Hoe spel je het werkwoord dat bij barbecue hoort?
Officieel is alleen barbecueën juist, maar ook barbecuen komt voor en is te verdedigen.
Tot de spellingwijziging van 2005 was barbecuen juist, maar sindsdien moet er officieel een e met trema bij: barbecueën. De officiële spelling gaat uit van de stam barbecue en voegt daaraan de uitgang -en toe.
De ingeburgerde spelling barbecuen was en is echter ook duidelijk genoeg. Er ontstaat bijvoorbeeld geen uitspraakverwarring. Dat maakt deze vorm wat ons betreft tot een goed te verdedigen alternatief. Dat geldt ook voor vergelijkbare werkwoorden als cuen (‘regieaanwijzingen geven’) en suen (‘voor het gerecht dagen’). Officieel zijn alleen cueën en sueën juist.

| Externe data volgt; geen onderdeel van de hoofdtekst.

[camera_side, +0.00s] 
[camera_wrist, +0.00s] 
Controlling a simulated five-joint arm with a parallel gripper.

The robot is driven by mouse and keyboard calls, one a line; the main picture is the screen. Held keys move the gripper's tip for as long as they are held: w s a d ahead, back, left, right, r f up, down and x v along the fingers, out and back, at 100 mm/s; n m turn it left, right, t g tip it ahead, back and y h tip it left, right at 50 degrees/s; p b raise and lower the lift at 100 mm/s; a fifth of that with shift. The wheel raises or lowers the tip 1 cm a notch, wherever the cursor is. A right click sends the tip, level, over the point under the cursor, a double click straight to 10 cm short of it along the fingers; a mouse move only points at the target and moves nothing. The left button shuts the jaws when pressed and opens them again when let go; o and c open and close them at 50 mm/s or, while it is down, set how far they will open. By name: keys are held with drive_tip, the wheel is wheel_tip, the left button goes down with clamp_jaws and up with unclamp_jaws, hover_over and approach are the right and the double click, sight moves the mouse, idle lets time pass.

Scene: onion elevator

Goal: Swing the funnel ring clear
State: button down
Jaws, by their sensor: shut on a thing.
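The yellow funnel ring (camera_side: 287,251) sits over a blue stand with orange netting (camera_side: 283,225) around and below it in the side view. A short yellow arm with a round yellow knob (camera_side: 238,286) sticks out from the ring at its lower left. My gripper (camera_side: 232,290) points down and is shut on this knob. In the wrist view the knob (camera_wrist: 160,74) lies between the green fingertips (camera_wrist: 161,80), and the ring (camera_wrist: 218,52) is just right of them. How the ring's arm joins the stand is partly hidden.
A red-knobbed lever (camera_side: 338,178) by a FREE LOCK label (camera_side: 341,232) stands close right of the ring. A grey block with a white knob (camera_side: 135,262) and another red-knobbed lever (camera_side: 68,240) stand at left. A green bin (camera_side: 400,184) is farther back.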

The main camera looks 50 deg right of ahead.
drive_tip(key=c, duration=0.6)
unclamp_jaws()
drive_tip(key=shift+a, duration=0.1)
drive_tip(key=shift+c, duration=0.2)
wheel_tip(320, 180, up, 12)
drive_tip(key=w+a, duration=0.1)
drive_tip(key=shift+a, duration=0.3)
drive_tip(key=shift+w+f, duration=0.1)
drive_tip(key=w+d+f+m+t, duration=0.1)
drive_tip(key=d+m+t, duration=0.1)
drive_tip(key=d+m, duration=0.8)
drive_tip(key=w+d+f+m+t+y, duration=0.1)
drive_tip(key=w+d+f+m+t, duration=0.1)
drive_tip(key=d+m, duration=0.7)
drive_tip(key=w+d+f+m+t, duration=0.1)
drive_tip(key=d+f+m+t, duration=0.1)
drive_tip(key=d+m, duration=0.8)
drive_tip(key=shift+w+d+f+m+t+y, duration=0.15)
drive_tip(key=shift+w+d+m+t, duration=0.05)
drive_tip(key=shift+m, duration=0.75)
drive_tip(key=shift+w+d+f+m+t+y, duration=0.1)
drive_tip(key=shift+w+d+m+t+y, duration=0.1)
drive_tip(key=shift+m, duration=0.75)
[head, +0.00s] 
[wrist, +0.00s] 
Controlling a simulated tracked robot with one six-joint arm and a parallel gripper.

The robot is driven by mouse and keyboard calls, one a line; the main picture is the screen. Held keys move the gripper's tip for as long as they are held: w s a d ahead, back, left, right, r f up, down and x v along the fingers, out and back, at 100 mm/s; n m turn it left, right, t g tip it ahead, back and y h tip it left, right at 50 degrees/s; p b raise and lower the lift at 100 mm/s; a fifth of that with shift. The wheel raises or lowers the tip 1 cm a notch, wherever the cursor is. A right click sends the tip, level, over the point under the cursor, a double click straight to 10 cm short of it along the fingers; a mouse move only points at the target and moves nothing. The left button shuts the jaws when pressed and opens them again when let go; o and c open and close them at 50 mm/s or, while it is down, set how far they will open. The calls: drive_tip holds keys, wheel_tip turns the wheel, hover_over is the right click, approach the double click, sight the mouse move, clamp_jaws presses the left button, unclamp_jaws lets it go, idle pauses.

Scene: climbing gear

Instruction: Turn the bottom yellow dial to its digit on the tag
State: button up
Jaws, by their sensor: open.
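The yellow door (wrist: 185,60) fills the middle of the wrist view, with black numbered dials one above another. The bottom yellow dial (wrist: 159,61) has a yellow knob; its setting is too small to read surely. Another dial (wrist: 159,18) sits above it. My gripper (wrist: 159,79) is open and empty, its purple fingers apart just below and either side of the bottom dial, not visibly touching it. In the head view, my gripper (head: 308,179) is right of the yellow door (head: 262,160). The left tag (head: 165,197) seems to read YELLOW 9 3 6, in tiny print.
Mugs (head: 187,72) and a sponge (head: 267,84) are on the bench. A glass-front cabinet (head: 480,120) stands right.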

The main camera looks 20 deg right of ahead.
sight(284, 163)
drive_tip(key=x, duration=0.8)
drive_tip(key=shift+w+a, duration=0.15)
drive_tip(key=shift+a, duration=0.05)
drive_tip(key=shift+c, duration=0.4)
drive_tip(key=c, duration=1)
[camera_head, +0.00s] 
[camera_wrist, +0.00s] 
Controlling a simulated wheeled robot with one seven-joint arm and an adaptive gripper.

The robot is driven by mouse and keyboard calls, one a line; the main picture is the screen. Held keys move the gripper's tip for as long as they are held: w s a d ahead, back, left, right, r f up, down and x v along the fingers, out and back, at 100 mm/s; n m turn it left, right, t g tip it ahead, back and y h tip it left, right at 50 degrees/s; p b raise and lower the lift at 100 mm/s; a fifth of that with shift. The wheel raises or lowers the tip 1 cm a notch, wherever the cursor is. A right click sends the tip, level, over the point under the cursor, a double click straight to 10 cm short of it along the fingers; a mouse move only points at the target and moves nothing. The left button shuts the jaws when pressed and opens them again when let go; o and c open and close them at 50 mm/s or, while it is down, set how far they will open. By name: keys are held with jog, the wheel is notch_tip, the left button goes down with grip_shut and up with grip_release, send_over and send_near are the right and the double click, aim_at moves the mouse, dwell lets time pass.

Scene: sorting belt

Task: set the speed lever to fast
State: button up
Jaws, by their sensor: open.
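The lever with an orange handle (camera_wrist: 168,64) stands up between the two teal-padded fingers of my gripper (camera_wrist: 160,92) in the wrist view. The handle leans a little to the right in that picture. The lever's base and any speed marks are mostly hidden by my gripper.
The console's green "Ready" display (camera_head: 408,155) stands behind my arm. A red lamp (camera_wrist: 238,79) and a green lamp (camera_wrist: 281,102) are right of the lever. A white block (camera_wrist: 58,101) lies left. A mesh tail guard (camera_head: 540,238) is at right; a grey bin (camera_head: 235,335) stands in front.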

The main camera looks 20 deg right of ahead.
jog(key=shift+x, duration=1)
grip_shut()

De vervoegde vormen van het werkwoord barbecuen/barbecueën komen in alle spellinggidsen en woordenboeken overigens wel overeen: ik barbecue - jij/hij barbecuet - barbecuede - gebarbecued.
Blij met deze uitleg?
Met een donatie van € 5 steun je Onze Taal. Bedankt!
Barbecueënd / barbecuend
Het tegenwoordig deelwoord is officieel barbecueënd. Op onze website vermelden we ook het alternatief barbecuend.
Barbecueër / barbecuer
‘Iemand die barbecuet’ is volgens de officiële spelling een barbecueër. Op onze website staat ook het alternatief barbecuer.
BBQ en bbq’en
Soms wordt van de afkorting BBQ een werkwoord gemaakt: bbq’en, vaak uitgesproken als [biebiekjoeën].